Kolay değil. Hem de hiç kolay değil. Biz masanın önündeyiz. Arkasında oturan değiliz.
Masanın arkasında Antalyaspor başkanı oturuyor. Cebinden, şirketlerinin kasasından para ödeyen o.
Transfer engeli var. Yaklaşık 1 milyon euro. Yanılmıyorsam 550 bin euro’sunu dün ödedi. Kalanını da ödeyecek. Yani Antalyaspor’un transfer engelini sonlandıracak.
Parayı nereden verecek. Kendi bütçesinden.
Geri alır mı, alamaz mı ? Ne kadarını bağışlar bilemem. Ama, cebinden 1 milyon euro’ya yakın bir parayı ödemek babayiğitlik ister. Eleştiri değil, destek ister, köstek değil, teşvik ister.
Elini değil Başkan kendisini taşın altına koydu.
Transfer engeli kalkarsa 1-2 transfer gelecek. Zannediyorum anlaşmalar, el sıkışmalar tamamlandı.
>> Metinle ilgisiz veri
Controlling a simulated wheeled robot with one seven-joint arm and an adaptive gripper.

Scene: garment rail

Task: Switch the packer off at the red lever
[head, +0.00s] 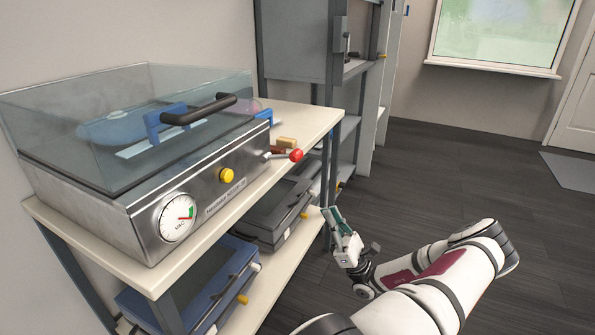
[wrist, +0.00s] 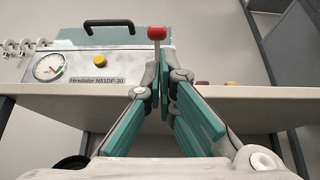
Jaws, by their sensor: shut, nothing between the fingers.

Ama bu döviz kuru ile daha ne kadar gidilir, nereye kadar gidilir tartışma konusu falan değil. Kaosa gider.
Son bir ayda döviz kurundaki yükselişin Antalyaspor’a verdiği zararı bir yönetici açıklasın. Bizde bilelim, camiada bilsin.
Bu arada döviz kurunda yeniden yükseliş bekleniyor. Yerinde durmayacak. Sanayiciler, ihracatçılar ellerini oğuşturup bekliyorlar.
Vatandaş kimin umurunda.
Kulüplerde her döviz kuru yükselişinde biranda milyonlarca lira açık veriyorlar. Antalyaspor tuzu kuru bir kulüp değil. Bazı takımlar gibi korunup kollanan da değil. 1 -2 milyon euro bulmak için fellik fellik arayışa girerken, birileri nasıl olsa bizim cebi dolu, isim peşinde koşan yöneticilerimiz var diyemiyor.
Antalyaspor yönetimini eleştiriyorum ama bir yere kadar. 3 eleştirirsem, 10'da överim.
Yönetimin, yöneticinin ismi benim için önemli değil. Orada olmaları bile yeterli.